Website-Icon News4teachers

Ob das gutgeht? Länder übernehmen die HPI-Schulcloud (und wollen sie weiterentwickeln)

BERLIN. Die Schul-Cloud des Hasso-Plattner-Instituts (HPI) wird künftig von den Bundesländern Niedersachsen, Brandenburg und Thüringen in den Regelbetrieb übernommen. Das HPI werde sich Ende Juli nach einer vierjährigen Pilotphase wie geplant aus der Entwicklung des Systems zurückziehen, erklärte das Potsdamer Institut am Dienstag. «Umso mehr freuen wir uns, dass sich die drei Bundesländer, die bereits landesspezifische Varianten der HPI Schul-Cloud anbieten, darauf verständigt haben, das Forschungsprojekt zu übernehmen und für die schulische und berufliche Bildung weiterzuentwickeln», sagte HPI-Direktor Prof. Christoph Meinel. Kritik daran wird allerdings laut.

In der Schulcloud des HPI werden Millionen von Schülerdaten gespeichert – technische Probleme gab es immer wieder. Illustration: Shutterstock

Auf die Schul-Cloud greifen inzwischen mehr als 1,4 Millionen Lehrkräfte, Schülerinnen und Schüler bundesweit und an deutschen Auslandsschulen zu. Aktuell nutzten über 4000 Schulen die Plattform. Gründer und Namensgeber des Instituts ist der SAP-Gründer und -Aufsichtsratvorsitzende Hasso Plattner. Einziger Gesellschafter ist die gemeinnützige Brandenburger Stiftung bürgerlichen Rechts „Hasso-Plattner-Stiftung“.
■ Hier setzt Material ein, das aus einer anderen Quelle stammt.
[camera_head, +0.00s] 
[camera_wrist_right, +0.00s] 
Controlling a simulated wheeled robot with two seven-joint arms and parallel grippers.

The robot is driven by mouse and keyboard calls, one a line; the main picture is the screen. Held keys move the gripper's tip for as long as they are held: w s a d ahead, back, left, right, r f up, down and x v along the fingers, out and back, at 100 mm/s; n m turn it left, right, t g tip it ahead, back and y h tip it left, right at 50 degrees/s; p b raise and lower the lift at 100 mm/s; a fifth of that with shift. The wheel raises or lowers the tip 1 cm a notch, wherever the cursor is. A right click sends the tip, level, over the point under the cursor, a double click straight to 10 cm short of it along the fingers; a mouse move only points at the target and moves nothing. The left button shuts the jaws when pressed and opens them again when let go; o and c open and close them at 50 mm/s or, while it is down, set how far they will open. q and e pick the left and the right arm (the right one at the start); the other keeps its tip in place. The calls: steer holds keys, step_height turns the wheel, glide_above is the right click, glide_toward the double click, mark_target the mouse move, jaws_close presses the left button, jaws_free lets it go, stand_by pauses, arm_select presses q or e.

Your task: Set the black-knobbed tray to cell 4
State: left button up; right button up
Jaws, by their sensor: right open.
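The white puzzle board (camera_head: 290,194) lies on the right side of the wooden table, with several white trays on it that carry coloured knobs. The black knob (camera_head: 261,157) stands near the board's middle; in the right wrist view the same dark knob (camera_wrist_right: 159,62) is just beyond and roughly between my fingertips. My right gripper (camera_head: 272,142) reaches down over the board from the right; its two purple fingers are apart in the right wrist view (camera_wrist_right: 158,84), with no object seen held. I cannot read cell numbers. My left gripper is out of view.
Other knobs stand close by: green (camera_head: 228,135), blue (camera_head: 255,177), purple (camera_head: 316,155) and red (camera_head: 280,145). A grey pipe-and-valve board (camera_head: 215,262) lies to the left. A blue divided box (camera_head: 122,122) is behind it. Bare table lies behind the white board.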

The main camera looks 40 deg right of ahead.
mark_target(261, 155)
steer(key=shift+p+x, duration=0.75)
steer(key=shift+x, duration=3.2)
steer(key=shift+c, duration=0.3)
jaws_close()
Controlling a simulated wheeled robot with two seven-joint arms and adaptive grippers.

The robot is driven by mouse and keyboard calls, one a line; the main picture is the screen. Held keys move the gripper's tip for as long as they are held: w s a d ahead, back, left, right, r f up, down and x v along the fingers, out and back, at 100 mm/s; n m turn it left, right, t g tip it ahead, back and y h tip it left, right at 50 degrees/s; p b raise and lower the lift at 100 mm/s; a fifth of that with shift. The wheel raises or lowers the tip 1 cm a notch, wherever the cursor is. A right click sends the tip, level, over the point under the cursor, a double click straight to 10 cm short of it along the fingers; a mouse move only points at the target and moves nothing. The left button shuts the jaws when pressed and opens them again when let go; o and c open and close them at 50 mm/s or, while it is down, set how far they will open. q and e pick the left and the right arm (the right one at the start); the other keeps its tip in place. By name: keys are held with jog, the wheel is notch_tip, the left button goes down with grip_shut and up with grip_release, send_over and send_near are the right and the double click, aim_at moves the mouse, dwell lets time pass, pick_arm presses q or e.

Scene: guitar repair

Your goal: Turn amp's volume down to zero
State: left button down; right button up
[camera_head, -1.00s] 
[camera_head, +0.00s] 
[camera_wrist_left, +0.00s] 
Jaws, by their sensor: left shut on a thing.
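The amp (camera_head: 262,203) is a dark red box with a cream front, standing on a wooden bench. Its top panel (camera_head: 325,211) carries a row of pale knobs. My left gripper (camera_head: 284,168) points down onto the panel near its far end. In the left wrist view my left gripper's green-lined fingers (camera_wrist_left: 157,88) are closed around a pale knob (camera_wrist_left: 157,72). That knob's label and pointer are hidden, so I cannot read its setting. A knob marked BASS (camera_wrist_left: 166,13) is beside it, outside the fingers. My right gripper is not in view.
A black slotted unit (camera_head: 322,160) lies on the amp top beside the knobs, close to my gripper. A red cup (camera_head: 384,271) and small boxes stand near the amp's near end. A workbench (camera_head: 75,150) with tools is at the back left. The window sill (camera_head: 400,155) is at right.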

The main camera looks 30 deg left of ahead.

Die quelloffene und freie HPI-Cloud wurde mit finanzieller Unterstützung des Bundesbildungsministeriums entwickelt. Das Projekt war in der Branche nicht unumstritten, denn es steht auch im Wettbewerb mit Lösungen, die auf der Open-Source-Plattform Moodle aufsetzen. Dazu gehört die bayerische Lernplattform Mebis, die aber immer wieder mit technischen Problemen zu kämpfen hat. Vor allem aber sind etliche mittelständische Lösungen auf dem Markt. Dazu gehören AixConcept, IServ, ucs@school, Webweaver, itslearning oder die Schul.Cloud des Anbieters Heinekingmedia, die sich gegen eine staatliche Plattform aussprechen. Neben den Mittelständlern versuchen auch US-Konzerne wie Microsoft, Google und Apple im Bildungsmarkt Fuß zu fassen.

Anzeige

Statt Schulen mit marktreifen Lösungen zu unterstützen, fließen zusätzliche Millionen in eine hinterherhinkende Schulcloud

Die stellvertretende Vorsitzende der FDP-Bundestagsfraktion, Katja Suding, gehört ebenfalls zu den Kritikern des Projekts: Statt Schulen mit individuellen und marktreifen Lösungen zu unterstützen, würden zusätzliche Millionen in eine ohnehin schon gut finanzierte Cloud gesteckt, deren Funktionen anderen Anbietern weit hinterherhinken, so erklärte sie bereits im vergangenen Jahr.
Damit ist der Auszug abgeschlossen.